Why is it so important for legislators to be independent? Simple - to represent you. In the parliamentary system, each voter only gets to select a local MP or MLA, and the leader of the majority party or alliance heads the executive. Under this system, legislators are forced to vote according to the directives issued by party leaders, who is usually elected from a different constituency and therefore not selected by you.

Some people argue that this is not a problem - all legislators' views are considered before the party line is developed, and therefore once the party line is identified, there should be no need for dissent during actual voting. But if that were true, it should be the case in other democracies too, not just in India. When Israeli Prime Minister Ariel Sharon sought legislative approval for his plan to pull his country out of the Gaza strip, he sought support from individual MPs of opposition parties, and some members of his own coalition voted against him. Similarly, when British Prime Minister Tony Blair took the UK to war with Iraq, over 150 MPs of his ruling Labour Party voted against it, and it was only with opposition support that he got his way. Despite the corporatisation of US politics, US legislators from both major parties - Republicans as well as Democrats - have routinely voted on a variety of domestic matters according to their consciences, and in a way that they think represents their own local constituents.

In virtually every other democracy, the vote of each legislator is important, and courted by those who advocate particular laws. In India, this is not so; it does not matter what the MP from Sivaganga or Chandigarh independently thinks, it only matters what the party leadership requires her or him to think while voting.

This diminishing of the status of our legislators as individual lawmakers is deeply connected to the culture within political parties where legislators are often herded together to support or oppose plenty of agendas that otherwise have very little to do with lawmaking itself. In addressing the horse-trading problem, our anti-defection law has only diminished our legislators further. They have rendered a key pillar of our version of democracy meaningless - one must either buy the whole package offered by a political leader, or dissent in full and split away to avoid the risk of being disqualified.

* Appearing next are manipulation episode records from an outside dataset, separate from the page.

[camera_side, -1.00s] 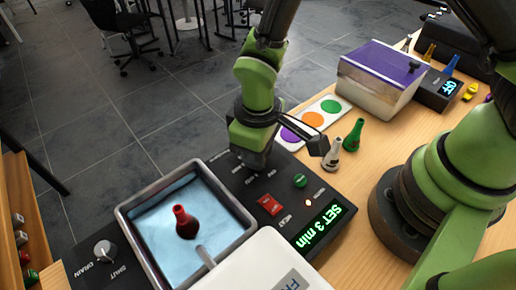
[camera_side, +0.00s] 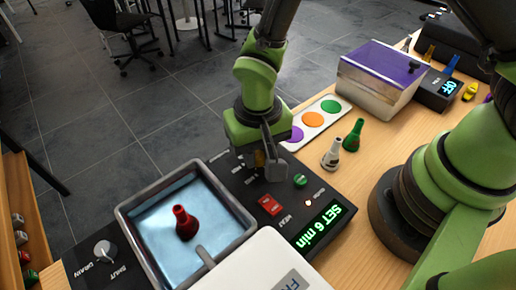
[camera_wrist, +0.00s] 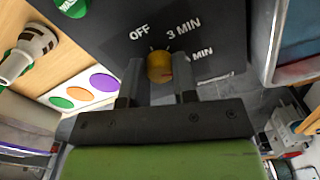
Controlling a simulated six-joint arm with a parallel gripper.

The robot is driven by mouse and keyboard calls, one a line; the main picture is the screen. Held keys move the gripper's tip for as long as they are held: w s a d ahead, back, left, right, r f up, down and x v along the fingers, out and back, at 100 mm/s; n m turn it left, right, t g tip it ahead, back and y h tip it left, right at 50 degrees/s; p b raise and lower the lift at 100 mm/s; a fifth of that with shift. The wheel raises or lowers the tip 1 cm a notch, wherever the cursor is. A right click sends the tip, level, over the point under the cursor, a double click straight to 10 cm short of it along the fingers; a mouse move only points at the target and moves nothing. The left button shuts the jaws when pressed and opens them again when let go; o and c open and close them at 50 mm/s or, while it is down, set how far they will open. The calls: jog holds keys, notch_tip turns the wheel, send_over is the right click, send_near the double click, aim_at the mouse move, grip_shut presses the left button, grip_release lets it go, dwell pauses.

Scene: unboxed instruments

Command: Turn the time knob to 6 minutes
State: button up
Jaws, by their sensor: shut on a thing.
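The time knob is a small yellow-orange dial (camera_wrist: 160,66) on the dark panel, with a red mark toward its right side. Printed labels OFF, 3 MIN and a partly hidden MIN label lie around it. My gripper (camera_wrist: 159,80) is shut on the knob, one finger on each side. In the side view my gripper (camera_side: 266,165) points down at the panel, and a sliver of the knob (camera_side: 260,158) shows between the fingers. The green display (camera_side: 321,226) reads SET 6 min.
A steel basin (camera_side: 135,235) with a red flask (camera_side: 185,222) is at the left of the panel. A red button (camera_side: 270,205) and a green button (camera_side: 300,181) sit near my gripper.

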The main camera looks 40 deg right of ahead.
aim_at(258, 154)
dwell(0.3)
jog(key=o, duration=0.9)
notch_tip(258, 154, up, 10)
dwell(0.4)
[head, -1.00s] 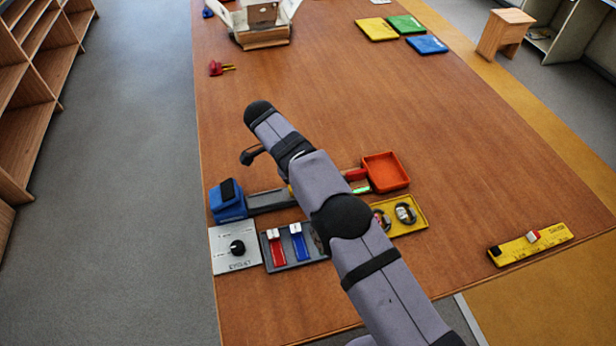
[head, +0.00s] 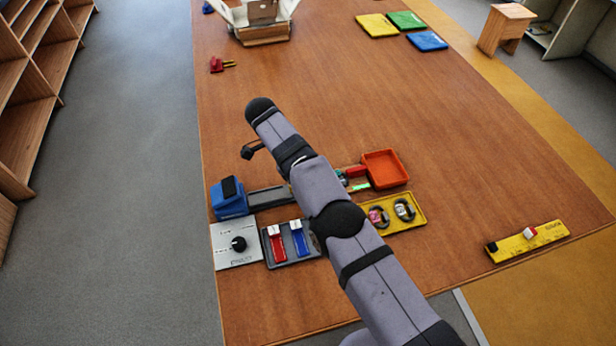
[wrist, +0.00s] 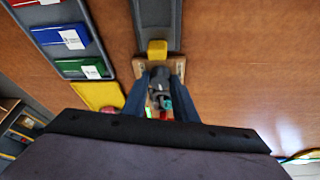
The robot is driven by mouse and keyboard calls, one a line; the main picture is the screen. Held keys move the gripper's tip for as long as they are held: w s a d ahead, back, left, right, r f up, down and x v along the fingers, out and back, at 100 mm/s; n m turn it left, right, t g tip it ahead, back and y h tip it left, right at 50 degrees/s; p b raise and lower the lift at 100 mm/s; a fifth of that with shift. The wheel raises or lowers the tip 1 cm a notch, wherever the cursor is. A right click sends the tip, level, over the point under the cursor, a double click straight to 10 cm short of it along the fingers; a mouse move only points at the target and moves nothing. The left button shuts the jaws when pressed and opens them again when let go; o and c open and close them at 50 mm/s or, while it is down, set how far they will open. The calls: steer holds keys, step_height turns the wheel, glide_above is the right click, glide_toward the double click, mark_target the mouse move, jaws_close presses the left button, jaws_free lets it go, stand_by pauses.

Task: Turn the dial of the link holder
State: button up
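The grey track (head: 268,196) runs right from a blue block-shaped device (head: 229,198). In the wrist view, the track (wrist: 157,18) ends at a yellow block (wrist: 157,49) on a wooden base (wrist: 142,70). My gripper (wrist: 160,73) is above that base, its two fingers apart. Between them shows a small dark grey and teal part (wrist: 160,92), with red below; I cannot tell whether the fingers touch it. In the head view my arm hides the gripper. A black knob (head: 238,244) stands on a grey panel (head: 225,258). No dial is clearly readable near the fingers.
A dark tray (head: 297,259) holds a red and a blue piece. A yellow tray (head: 411,226) holds watches. An orange-red bin (head: 385,169) stands right of the arm, and a yellow ruler-like strip (head: 528,241) farther right. The table's middle is clear.

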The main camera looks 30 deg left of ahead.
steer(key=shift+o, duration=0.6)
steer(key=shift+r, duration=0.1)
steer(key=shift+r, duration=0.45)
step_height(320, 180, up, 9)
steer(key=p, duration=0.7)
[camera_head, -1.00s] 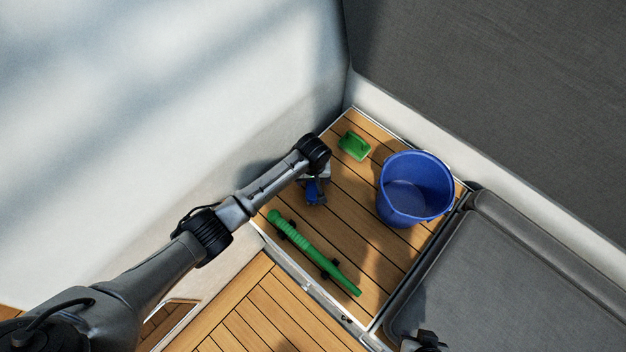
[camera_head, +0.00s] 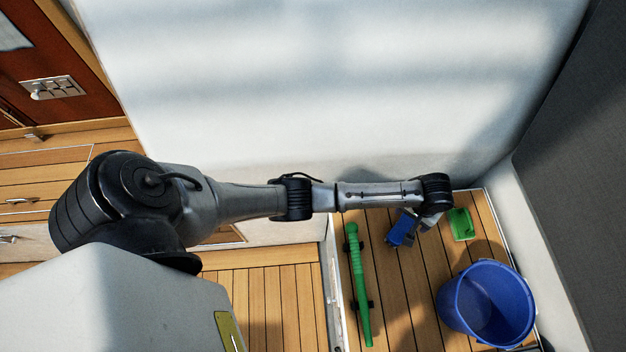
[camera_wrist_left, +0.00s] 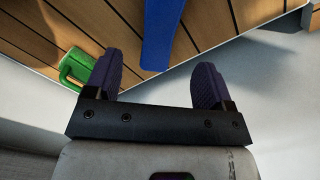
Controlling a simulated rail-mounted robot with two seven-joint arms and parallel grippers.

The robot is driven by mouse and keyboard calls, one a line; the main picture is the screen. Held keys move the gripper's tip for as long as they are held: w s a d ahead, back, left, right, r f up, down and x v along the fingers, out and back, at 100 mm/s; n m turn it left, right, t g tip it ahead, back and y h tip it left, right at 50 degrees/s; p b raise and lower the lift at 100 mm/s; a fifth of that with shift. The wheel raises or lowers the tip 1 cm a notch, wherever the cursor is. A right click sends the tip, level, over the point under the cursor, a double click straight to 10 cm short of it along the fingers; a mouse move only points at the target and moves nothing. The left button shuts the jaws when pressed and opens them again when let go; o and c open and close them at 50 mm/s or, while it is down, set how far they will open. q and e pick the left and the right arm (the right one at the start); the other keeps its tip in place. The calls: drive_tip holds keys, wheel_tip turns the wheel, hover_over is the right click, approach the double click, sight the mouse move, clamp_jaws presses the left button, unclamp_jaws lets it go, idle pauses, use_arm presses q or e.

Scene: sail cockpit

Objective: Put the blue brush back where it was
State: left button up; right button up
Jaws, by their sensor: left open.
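The blue brush (camera_head: 402,229) is at the wooden deck's far left part, close beside the fingers of my left gripper (camera_head: 426,221) in the head view. In the left wrist view the blue brush (camera_wrist_left: 160,32) runs down from the top edge, with its lower end in line with the gap between my open left fingers (camera_wrist_left: 160,66). The fingers are not closed on it. My wrist hides part of the brush in the head view, and I cannot tell whether it touches the fingers. My right gripper is not in view.
A green scoop-like item (camera_head: 461,224) lies right of my left gripper; it also shows in the left wrist view (camera_wrist_left: 77,66). A long green handle (camera_head: 359,285) lies on dark holders at the left. A blue bucket (camera_head: 487,305) stands at the right. The white wall (camera_head: 330,90) is close behind.

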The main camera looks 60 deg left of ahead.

In turn, this has has two consequences. One, parties themselves break up all the time, because there is very little room for deeper discourse and coexistence with dissent. Second, the only legislators who can afford to vote without much fear of disqualification are the independents, and in tightly balanced legislatures their support becomes key. It is to obtain this support that parties now engage in the sort of power-seeking President Kalam referred to as 'bare truths' and 'alleged tradability'.

But that the Tenth Schedule has virtually sanctioned appallingly low value for our legislators' independence is equally a 'bare truth', and it needs more attention. We must bring respect in the Constitution back to the legislators, before we expect our legislators to look up to its lofty ideals. Parliament must amend the Tenth Schedule to limit disqualification of legislators only for legitimate defection -- i.e. defying of a party whip during confidence motions - and rescind the outlawing of dissent on legislative business, such as preparing and voting on a bill.

If you want to see an end to horse-trading, demand the right of individual MPs and MLAs to vote freely, and seek a richer bi-partisan consensus with other party MPs without risk of debarrment from their parties or disqualification from the legislatures. You won't get the former without the latter.